Fast 100 Filme in der Vorauswahl
Den entschleunigten Blick haben annähernd hundert Film- und Fernsehmacher angewendet, die ihre Arbeiten eingesandt haben. Das Thema „Arbeit und Migration“ stand in diesem Jahr im Vordergrund. Regisseure aus der ganzen Welt haben sich in Asien, Afrika und Lateinamerika mit dieser Frage und ihrer Bedeutung für die Menschen vor Ort auseinandergesetzt. Unterschiedlich lang, von 10, 15 Minuten bis hin zur Spielfilmlänge, beleuchten sie individuelle Schicksale und verdeutlichen damit tiferliegende Strukturen. Optimistisch oder düster – am Ende jedes Films steht auf jeden Fall ein besseres Verständnis der Zuschauerinnen und Zuschauer für die jeweiligen Probleme in den so genannten Entwicklungsländern.
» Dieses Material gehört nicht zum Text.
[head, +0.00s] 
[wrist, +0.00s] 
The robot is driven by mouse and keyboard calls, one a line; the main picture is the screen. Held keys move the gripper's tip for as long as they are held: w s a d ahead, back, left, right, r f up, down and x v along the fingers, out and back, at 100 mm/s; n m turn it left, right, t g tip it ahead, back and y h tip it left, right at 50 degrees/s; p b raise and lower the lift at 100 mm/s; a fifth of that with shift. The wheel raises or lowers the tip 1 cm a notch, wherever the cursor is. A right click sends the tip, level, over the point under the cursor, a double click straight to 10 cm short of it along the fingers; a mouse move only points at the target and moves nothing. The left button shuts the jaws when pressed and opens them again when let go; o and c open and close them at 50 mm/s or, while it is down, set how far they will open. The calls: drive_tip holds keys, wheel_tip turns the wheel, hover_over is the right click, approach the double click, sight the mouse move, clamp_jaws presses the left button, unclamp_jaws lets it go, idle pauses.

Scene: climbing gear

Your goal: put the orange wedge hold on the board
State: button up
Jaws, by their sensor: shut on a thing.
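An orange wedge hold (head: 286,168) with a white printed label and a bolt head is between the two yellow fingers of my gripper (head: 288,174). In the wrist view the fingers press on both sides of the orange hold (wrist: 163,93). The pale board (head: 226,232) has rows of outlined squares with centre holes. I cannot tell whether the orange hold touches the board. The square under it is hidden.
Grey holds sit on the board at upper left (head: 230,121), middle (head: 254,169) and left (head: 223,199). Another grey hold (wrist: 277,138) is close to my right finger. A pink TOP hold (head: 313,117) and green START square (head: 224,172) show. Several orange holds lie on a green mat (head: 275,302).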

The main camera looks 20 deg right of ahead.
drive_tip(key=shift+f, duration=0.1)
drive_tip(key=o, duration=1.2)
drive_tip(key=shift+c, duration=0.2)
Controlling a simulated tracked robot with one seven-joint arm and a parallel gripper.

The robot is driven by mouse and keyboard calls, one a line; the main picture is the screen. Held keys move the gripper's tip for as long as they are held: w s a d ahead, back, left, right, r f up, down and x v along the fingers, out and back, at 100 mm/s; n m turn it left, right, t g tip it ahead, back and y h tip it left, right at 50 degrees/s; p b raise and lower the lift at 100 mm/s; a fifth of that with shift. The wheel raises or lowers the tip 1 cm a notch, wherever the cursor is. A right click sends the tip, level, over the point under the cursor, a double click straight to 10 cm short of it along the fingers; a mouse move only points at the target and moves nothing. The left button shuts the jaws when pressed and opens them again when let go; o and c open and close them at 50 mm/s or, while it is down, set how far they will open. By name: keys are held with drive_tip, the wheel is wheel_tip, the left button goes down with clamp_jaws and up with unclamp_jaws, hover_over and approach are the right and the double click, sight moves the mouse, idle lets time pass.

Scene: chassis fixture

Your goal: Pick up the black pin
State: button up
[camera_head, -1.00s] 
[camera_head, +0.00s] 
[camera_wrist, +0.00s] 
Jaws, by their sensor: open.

Saisonarbeiter zwischen Hoffnung und Ausbeutung
In „Eisenfresser“ erzählt Shaheen Dill-Riaz das Schicksal seiner Landsleute im Norden Bangladeshs. Die Bauern sind nach den Überschwemmungen regelmäßig gezwungen, im Süden des Landes auf den Abwrackwerften unter unmenschlichen Bedingungen zu arbeiten. Dort wird der Müll der Inustrienationen, Supertanker und große Containerschiffe, in Kleinarbeit mühselig und von Hand zerlegt. Ausbeutung ist an der Tagesordnung, und Dill-Riaz schildert mit ruhiger und direkter Kamera die Hoffnungen der Saisonarbeiter auf ein kleines Einkommen und ihre Enttäuschung, wenn der Lohn der Plackerei noch schmaler ausfällt als erwartet. „Jeder, der an diesem Film mitgewirkt hat, war davon überzeugt, dass er an die Öffentlichkeit gelangen wird und mit dazu beitragen kann, die Situation der Arbeiter vor Ort zu verbessern“, verlas Produzentin Kathrin Lemme ein Grußwort des Regisseurs, der wegen einer Flutkatastrophge in Bangladesh nicht nach Köln kommen konnte. Der erste Preis beim „Eine Welt Filmpreis NRW“ ist mit 3000 Euro dotiert. Der zweite Preis, dotiert mit 2000 Euro, ging an Heidi Speconga und ihren Film „Das kurze Leben des José Antonio Gutierrez“, den dritten Preis mit jeweils 500 Euro teilen sich „Roaming Around“ von Brigitte Bertel, eine Dokumentation über Straßenkinder in Ghana, und „Nima“ von der Niederländerin Annelies Kruk, die die Lebensgeschichte eines 13-jährigen Mädchens erzählt, das aus Somalia in die Niederlande geflüchtet ist.